As a mom, I’m always juggling multiple balls. Stress ball. Stabiliser ball. Beach ball. Tennis ball. Ha ha. But seriously, I can’t think of any time in my life that’s required more intensive tackling of several simultaneous tasks. The problem is, it doesn’t make my day easier or the quality of my output better. It just makes me tense.
And that could be why the newest thinking is that multi-tasking is a weakness, not a strength. Especially for moms.
Let’s start with the word itself. The phrase ‘multi-tasking’ appears to be a misnomer. Defined by Merriam Webster as “performing more than one task simultaneously”, multi-tasking is actually time-sharing: switching back and forth between tasks.
Like when you watch your kid play, check email, talk to your kid, tweet, put on movie for your kid, phone a friend… and then check email, tweet and keep half an eye on the kid/the movie, while talking to the friend. My average morning, from 6am.
Guess what? Rather than increasing my productivity, the above task-switching makes me feel burned out, stretches the length of my workday by about two hours on each end – morning and evening – and annoys my kid. I’m also guilty of:
- Eating in front of the TV
- Checking email at red robots
- Working during a pedicure
- Tweeting in the bath
- Lunching at my office desk
How about you?
Unveiling the evidence
Check this out: Called “Gauging Your Distraction”, it’s an interactive game, designed by The New York Times in consultation with experts from the Universities of Utah and Michigan, that illustrates the inconsistency between our expectation of multi-tasking and the reality. Summary: SMS while driving and you’ll crash.
Your brain is not designed to do more than one thing at a time, so it toggles from task to task. When you drive while talking on the phone, for example, your brain can use its resources to drive or talk, not both. Scans show that when you talk on the phone, there’s limited activation of your visual brain, so you’re driving without really watching. This is how you end up in places without knowing how you got there. (Or dead.)
Single-tasking – the goal
Single-tasking is doing one thing until it’s completed, after which you move on to another task. Sound like a waste of time? Maybe. But the truth is, when you single-task, you’re more productive, more efficient and quicker at the task in question:
1. Whatever you’re doing, make it your single Most Important Task (MIT). Let’s say you’re playing with your child. Don’t do anything else until that MIT is done.

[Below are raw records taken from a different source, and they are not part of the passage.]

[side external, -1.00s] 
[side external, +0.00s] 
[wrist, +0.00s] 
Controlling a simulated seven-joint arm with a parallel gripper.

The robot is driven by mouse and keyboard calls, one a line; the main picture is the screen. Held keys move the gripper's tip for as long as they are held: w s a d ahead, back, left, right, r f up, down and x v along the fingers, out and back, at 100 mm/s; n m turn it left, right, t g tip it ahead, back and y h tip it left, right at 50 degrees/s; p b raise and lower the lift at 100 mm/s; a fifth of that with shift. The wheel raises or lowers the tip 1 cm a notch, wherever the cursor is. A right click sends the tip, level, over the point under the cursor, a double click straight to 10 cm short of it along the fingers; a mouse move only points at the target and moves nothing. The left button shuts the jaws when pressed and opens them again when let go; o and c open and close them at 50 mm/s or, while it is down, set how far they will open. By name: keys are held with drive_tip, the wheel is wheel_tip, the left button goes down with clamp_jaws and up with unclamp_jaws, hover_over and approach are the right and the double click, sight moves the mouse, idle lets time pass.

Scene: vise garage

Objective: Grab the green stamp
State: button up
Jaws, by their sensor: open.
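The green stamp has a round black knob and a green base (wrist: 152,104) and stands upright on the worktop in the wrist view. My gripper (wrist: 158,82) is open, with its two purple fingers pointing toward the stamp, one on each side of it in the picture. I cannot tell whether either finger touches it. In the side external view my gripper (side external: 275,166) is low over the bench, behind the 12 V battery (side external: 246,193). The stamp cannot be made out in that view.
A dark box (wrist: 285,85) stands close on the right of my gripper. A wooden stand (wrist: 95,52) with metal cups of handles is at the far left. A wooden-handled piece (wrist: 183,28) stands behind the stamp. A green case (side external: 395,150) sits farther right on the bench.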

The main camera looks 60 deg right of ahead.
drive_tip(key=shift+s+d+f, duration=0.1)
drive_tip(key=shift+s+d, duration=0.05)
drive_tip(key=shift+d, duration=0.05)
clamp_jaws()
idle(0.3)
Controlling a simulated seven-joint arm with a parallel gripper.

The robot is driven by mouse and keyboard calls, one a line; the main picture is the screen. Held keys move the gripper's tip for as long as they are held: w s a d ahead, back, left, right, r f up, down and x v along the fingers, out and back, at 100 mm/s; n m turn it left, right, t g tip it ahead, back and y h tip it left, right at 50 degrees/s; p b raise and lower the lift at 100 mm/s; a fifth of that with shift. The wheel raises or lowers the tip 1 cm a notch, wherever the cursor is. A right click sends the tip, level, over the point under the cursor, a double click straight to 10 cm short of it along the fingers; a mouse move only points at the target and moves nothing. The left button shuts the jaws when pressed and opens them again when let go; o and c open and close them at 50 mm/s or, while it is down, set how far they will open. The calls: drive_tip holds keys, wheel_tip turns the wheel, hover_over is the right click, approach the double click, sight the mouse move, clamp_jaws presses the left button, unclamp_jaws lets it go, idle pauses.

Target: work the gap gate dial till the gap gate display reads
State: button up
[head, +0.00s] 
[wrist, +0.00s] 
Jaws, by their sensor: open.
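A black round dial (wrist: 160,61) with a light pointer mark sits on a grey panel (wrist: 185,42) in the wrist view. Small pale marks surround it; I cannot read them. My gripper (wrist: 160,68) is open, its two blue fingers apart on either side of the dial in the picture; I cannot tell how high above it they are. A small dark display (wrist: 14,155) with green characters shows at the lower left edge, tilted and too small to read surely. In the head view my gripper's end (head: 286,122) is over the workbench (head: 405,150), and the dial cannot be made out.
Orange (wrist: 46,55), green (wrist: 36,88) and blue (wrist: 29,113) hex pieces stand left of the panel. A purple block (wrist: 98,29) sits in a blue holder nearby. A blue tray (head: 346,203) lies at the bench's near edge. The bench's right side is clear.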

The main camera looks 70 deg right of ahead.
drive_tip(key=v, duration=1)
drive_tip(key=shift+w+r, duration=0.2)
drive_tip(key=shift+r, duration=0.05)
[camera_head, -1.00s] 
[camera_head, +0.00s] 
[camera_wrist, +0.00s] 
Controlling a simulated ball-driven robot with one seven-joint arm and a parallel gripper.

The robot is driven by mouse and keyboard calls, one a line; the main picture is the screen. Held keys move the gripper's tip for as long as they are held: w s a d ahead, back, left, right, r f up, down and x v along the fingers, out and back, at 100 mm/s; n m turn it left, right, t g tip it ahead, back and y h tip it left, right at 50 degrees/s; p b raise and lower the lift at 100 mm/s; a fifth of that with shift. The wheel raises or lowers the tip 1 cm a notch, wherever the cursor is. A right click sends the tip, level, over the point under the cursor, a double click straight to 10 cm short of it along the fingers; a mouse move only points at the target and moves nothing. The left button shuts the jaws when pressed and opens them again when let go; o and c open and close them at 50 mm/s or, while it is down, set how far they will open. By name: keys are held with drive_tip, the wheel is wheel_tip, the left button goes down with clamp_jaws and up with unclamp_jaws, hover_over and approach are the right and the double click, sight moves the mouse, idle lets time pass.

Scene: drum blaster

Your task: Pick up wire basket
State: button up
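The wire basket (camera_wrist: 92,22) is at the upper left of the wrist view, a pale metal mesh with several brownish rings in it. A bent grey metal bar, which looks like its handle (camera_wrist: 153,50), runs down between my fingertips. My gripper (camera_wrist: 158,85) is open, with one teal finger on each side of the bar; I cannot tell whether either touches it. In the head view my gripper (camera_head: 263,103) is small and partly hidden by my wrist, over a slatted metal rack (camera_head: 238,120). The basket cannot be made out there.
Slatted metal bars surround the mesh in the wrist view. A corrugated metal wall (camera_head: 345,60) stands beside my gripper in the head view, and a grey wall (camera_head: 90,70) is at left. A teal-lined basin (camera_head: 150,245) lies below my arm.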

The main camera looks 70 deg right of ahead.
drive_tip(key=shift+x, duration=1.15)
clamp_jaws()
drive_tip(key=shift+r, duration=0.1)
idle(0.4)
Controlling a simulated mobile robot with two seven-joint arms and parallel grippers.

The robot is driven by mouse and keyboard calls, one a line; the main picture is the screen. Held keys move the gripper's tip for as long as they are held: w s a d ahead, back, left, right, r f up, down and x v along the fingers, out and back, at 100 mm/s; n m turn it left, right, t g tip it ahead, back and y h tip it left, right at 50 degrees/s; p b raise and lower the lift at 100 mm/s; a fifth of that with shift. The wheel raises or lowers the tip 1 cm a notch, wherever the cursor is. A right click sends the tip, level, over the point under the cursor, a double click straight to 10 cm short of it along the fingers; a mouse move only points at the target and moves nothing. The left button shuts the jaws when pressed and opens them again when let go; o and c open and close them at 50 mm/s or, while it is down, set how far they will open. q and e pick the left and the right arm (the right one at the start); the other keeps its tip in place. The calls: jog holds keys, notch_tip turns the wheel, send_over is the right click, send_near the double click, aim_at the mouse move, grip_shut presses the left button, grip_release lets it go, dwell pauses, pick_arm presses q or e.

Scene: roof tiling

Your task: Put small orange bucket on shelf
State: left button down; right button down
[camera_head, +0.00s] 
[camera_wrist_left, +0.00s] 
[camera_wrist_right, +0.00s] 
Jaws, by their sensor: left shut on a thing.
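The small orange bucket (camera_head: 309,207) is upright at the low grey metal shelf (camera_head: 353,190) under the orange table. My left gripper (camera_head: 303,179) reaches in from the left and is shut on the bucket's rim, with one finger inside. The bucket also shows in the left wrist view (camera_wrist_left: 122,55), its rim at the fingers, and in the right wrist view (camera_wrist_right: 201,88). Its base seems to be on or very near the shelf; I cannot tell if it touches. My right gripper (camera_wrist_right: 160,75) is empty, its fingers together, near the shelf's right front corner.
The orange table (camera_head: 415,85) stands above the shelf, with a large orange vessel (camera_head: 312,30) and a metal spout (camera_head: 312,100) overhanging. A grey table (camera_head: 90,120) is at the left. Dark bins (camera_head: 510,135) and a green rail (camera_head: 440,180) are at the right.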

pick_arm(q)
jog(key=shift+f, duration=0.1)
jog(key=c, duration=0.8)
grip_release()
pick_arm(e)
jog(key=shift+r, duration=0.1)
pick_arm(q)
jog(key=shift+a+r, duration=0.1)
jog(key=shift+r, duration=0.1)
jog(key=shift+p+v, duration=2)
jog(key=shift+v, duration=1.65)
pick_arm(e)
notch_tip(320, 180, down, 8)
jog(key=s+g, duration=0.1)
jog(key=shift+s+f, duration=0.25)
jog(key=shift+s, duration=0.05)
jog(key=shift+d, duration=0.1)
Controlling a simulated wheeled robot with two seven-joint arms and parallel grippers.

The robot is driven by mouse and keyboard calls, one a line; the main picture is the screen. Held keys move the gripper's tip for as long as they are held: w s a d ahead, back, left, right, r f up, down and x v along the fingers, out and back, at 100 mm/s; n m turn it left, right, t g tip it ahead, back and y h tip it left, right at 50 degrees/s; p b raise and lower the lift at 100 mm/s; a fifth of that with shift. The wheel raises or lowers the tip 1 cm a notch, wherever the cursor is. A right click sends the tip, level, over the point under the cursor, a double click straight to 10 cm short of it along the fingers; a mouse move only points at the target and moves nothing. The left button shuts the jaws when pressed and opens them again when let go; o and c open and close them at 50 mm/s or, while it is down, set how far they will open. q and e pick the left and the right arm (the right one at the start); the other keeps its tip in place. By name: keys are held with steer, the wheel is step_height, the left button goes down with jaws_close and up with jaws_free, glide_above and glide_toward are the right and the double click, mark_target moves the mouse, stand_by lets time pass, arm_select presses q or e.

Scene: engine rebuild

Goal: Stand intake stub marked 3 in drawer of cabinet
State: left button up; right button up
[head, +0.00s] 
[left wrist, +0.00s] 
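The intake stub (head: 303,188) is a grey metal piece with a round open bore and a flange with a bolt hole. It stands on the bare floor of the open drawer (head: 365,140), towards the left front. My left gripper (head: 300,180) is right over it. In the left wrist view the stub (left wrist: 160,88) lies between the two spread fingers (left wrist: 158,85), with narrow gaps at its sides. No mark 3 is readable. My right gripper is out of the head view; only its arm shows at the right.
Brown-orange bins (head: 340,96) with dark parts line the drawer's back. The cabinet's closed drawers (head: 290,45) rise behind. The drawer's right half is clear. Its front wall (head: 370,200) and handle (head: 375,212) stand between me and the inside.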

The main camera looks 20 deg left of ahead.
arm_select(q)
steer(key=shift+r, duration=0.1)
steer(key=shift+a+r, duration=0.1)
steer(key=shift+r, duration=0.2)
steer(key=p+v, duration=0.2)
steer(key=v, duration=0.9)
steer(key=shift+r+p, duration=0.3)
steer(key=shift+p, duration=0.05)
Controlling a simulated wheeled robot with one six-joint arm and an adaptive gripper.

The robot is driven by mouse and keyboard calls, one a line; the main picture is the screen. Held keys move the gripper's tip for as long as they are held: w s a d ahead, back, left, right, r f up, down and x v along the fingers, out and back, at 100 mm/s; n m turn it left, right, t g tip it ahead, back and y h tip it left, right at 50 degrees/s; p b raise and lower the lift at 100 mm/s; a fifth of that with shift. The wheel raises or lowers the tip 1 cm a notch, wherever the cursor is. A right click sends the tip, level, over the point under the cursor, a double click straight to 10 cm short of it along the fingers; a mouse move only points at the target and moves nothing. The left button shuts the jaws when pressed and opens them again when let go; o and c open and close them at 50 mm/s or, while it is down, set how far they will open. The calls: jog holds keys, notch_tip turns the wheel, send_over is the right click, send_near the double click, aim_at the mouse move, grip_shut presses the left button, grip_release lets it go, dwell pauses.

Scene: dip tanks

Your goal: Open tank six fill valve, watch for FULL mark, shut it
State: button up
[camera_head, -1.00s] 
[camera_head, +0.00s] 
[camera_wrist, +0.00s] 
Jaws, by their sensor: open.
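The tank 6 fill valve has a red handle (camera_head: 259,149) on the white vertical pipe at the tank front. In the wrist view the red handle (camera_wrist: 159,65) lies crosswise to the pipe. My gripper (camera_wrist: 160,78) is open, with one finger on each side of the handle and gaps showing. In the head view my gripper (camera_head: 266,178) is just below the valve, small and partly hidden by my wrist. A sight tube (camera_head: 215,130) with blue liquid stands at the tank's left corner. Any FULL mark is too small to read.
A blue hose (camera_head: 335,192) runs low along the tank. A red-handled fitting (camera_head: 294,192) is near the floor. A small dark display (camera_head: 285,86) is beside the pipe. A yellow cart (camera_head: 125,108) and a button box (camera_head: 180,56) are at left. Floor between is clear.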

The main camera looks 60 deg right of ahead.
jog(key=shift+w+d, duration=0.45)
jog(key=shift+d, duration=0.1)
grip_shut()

2. When you’re doing an MIT, reject all other distractions. Close (not minimise – close!) your email inbox. Put your phone on silent (not vibrate – silent!). Focus on the one task, with all of your attention, without worrying about other stuff.
3. Be conscious. When you start doing something, become aware that you’re starting it. As you do it, become aware of really doing it and of the urge to switch to something else. Really commit yourself to that task, whatever it is.
4. If other things demand attention while you’re playing, note them in whatever ‘capture system’ works for you: diary, notepad, app. Then get back to playing.
5. Sometimes an interruption is so urgent you can’t put it off til later. Fair enough. But be clear in defining a crisis. And postpone those that don’t qualify.